__What is expected__.
Give back all the data exactly, line by line.

__Dataset content__.

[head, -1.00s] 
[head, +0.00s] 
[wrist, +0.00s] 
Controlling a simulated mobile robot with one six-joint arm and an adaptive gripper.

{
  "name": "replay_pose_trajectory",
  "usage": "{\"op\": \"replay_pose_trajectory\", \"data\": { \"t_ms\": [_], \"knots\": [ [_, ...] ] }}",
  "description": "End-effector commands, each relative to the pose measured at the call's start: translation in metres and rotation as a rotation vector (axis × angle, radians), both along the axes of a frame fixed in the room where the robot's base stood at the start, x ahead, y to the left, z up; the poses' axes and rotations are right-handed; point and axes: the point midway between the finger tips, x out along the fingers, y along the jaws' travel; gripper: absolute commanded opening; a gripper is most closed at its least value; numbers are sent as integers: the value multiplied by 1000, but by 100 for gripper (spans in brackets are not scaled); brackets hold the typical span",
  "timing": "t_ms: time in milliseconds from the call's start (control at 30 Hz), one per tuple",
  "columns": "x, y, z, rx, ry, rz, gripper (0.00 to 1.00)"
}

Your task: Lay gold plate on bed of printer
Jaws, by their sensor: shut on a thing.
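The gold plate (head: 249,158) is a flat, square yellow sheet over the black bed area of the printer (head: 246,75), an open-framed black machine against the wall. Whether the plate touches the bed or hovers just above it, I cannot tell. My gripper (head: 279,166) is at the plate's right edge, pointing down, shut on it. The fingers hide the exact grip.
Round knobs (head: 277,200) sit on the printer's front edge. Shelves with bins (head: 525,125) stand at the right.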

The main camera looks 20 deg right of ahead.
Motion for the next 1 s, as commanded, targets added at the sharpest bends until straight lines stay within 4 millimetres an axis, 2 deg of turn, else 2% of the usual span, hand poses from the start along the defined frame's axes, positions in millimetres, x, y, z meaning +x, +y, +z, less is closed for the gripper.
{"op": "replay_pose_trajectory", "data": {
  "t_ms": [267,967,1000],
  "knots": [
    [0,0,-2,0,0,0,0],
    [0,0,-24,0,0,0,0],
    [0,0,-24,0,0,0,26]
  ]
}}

__Finished answer__.
[head, -1.00s] 
[head, +0.00s] 
[wrist, +0.00s] 
Controlling a simulated mobile robot with one six-joint arm and an adaptive gripper.

{
  "name": "replay_pose_trajectory",
  "usage": "{\"op\": \"replay_pose_trajectory\", \"data\": { \"t_ms\": [_], \"knots\": [ [_, ...] ] }}",
  "description": "End-effector commands, each relative to the pose measured at the call's start: translation in metres and rotation as a rotation vector (axis × angle, radians), both along the axes of a frame fixed in the room where the robot's base stood at the start, x ahead, y to the left, z up; the poses' axes and rotations are right-handed; point and axes: the point midway between the finger tips, x out along the fingers, y along the jaws' travel; gripper: absolute commanded opening; a gripper is most closed at its least value; numbers are sent as integers: the value multiplied by 1000, but by 100 for gripper (spans in brackets are not scaled); brackets hold the typical span",
  "timing": "t_ms: time in milliseconds from the call's start (control at 30 Hz), one per tuple",
  "columns": "x, y, z, rx, ry, rz, gripper (0.00 to 1.00)"
}

Your task: Lay gold plate on bed of printer
Jaws, by their sensor: shut on a thing.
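The gold plate (head: 249,158) is a flat, square yellow sheet over the black bed area of the printer (head: 246,75), an open-framed black machine against the wall. Whether the plate touches the bed or hovers just above it, I cannot tell. My gripper (head: 279,166) is at the plate's right edge, pointing down, shut on it. The fingers hide the exact grip.
Round knobs (head: 277,200) sit on the printer's front edge. Shelves with bins (head: 525,125) stand at the right.

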The main camera looks 20 deg right of ahead.
Motion for the next 1 s, as commanded, targets added at the sharpest bends until straight lines stay within 4 millimetres an axis, 2 deg of turn, else 2% of the usual span, hand poses from the start along the defined frame's axes, positions in millimetres, x, y, z meaning +x, +y, +z, less is closed for the gripper.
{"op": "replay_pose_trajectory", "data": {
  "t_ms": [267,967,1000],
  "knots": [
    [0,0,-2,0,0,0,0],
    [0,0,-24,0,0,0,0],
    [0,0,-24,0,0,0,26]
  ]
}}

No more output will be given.